WORK TO COMPLETE -> Repeat exactly, please, the lines that begin at the start of the listing and end at the line holding "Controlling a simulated".
---------------
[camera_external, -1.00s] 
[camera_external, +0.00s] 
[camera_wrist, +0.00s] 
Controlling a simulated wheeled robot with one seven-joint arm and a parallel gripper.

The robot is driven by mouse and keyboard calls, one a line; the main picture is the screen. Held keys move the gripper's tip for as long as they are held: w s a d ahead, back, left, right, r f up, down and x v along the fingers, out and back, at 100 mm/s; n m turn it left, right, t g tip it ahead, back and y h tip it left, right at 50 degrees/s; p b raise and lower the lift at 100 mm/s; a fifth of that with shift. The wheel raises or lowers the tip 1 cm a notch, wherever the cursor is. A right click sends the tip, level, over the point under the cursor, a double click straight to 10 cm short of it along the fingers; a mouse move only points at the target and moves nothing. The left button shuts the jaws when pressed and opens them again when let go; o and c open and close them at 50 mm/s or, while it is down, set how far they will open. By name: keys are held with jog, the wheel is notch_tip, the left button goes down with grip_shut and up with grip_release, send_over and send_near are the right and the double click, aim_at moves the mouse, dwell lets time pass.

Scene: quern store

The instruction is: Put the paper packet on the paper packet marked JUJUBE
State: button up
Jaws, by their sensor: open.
---------------
RESPONSE BELOW ->
[camera_external, -1.00s] 
[camera_external, +0.00s] 
[camera_wrist, +0.00s] 
Controlling a simulated wheeled robot with one seven-joint arm and a parallel gripper.

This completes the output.